Book Review: Love and Death in the Middle Kingdom
Love and Death in the Middle Kingdom is an interesting story that brings together two narratives from two different time periods. The first plot revolves around a 16th century courtier in Vijaynagara, Devdutta, who finds himself drawn into an illicit relationship between a Portuguese trader and a Persian traveller. The second story is about Sharat, a history scholar and the translator of Devdutta’s diary, and Nitya, a history researcher.
The paths of the two stories cross when Sharat, now in a different profession, stumbles on to Devdutta’s diary. Intrigued about the find, he contacts his history professor who sends his student, Nitya, to a journey of discovery along with Sharat.
The author has handled the two sub-plots well, and done full justice to sketching the two different time periods distinctively. History and romance are interspersed wonderfully. A historical fiction, the book will amaze you with snippets from the past era that will really make your day.
Only 195 pages long, the book is a quick read, best enjoyed during a boring, lonesome train ride.
About the book: A sixteenth-century Vijayanagara courtier, Devadatta, is drawn into a strange and intoxicating, even forbidden, friendship with a Persian traveller and a Portuguese trader. In a society driven by caste-centred norms and pollution taboos, the stealthy love affair between the courtier and the Persian must lead them inevitably into a horrific doom. Centuries later, the courtier’s diary, is discovered quite by chance in the Indian west coast town of Honavar by a student of History, Sharat, who translates the tale from its native tongue to English. Along with his female colleague Nitya, from Delhi University, he sets out on an exciting journey into history through the pages of the diary. What happens thereafter proves to be not only a voyage of self-discovery but also an exploration of some of the meanings and lessons in history, in life.

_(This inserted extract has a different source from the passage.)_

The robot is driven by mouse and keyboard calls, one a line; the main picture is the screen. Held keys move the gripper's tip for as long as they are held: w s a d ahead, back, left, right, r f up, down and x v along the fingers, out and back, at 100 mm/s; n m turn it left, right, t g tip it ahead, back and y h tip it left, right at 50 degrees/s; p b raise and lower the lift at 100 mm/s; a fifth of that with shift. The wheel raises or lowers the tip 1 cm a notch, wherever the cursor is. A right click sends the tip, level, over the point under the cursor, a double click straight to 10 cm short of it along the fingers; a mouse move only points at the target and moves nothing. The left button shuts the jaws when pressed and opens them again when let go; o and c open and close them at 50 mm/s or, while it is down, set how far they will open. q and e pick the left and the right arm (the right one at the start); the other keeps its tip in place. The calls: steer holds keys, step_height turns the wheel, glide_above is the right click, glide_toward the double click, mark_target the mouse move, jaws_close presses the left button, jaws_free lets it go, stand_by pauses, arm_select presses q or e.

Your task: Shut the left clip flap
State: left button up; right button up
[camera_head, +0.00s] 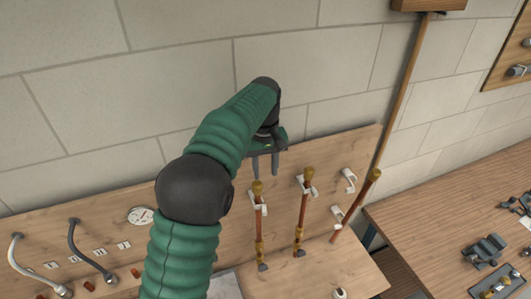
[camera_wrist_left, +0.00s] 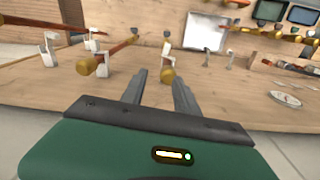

About the author: Nalini Rajan is Dean of Studies and Professor, Asian College of Journalism, Chennai. She has a doctorate in Social Communication from the Catholic University of Louvain, Belgium. She has travelled widely, and held post-doctoral fellowships in the UK (Oxford and Edinburgh) and in the US (New York). Her first novel, The Pangolin’s Tale, was long listed for the 2007 Man Asian Literary Prize. Love and Death in the Middle Kingdom is her third work of fiction.